Problem statement: Output the material word for word. Leave each picture out.

Data extract:

****************************************

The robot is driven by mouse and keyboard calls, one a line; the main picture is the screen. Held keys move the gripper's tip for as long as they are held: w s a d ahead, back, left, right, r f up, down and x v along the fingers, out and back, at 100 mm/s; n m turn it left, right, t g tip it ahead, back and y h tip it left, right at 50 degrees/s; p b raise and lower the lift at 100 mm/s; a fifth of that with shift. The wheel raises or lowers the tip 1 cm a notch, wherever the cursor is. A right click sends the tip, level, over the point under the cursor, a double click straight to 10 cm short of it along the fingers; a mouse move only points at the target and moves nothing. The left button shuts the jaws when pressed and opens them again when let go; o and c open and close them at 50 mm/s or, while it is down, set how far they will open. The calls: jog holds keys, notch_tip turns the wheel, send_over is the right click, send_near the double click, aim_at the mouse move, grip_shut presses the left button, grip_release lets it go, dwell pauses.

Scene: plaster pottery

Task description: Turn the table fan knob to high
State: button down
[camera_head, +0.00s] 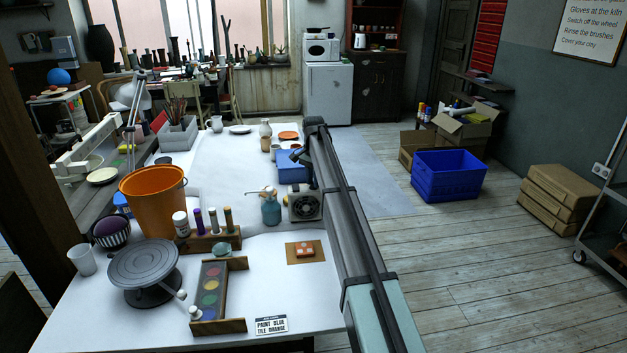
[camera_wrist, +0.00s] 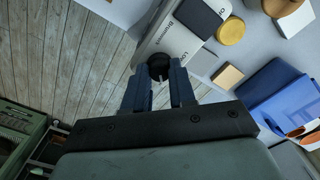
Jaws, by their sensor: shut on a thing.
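In the wrist view a pale panel (camera_wrist: 178,42) with printed labels fills the top centre. A round dark knob (camera_wrist: 158,61) sits at its lower edge. My gripper (camera_wrist: 159,74) is shut on the knob, one finger on each side. The knob's setting cannot be read clearly. In the head view my arm comes in from the lower right, and the fingertips cannot be made out.
A blue box (camera_head: 292,172) stands just behind the fan. A teal bottle (camera_head: 271,211) is close to its left. An orange bucket (camera_head: 152,205) and a banding wheel (camera_head: 144,266) stand at left. Floor lies right of the table.

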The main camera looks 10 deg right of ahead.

****************************************

Output of the task:
The robot is driven by mouse and keyboard calls, one a line; the main picture is the screen. Held keys move the gripper's tip for as long as they are held: w s a d ahead, back, left, right, r f up, down and x v along the fingers, out and back, at 100 mm/s; n m turn it left, right, t g tip it ahead, back and y h tip it left, right at 50 degrees/s; p b raise and lower the lift at 100 mm/s; a fifth of that with shift. The wheel raises or lowers the tip 1 cm a notch, wherever the cursor is. A right click sends the tip, level, over the point under the cursor, a double click straight to 10 cm short of it along the fingers; a mouse move only points at the target and moves nothing. The left button shuts the jaws when pressed and opens them again when let go; o and c open and close them at 50 mm/s or, while it is down, set how far they will open. The calls: jog holds keys, notch_tip turns the wheel, send_over is the right click, send_near the double click, aim_at the mouse move, grip_shut presses the left button, grip_release lets it go, dwell pauses.

Scene: plaster pottery

Task description: Turn the table fan knob to high
State: button down
[camera_head, +0.00s] 
[camera_wrist, +0.00s] 
Jaws, by their sensor: shut on a thing.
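In the wrist view a pale panel (camera_wrist: 178,42) with printed labels fills the top centre. A round dark knob (camera_wrist: 158,61) sits at its lower edge. My gripper (camera_wrist: 159,74) is shut on the knob, one finger on each side. The knob's setting cannot be read clearly. In the head view my arm comes in from the lower right, and the fingertips cannot be made out.
A blue box (camera_head: 292,172) stands just behind the fan. A teal bottle (camera_head: 271,211) is close to its left. An orange bucket (camera_head: 152,205) and a banding wheel (camera_head: 144,266) stand at left. Floor lies right of the table.

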The main camera looks 10 deg right of ahead.

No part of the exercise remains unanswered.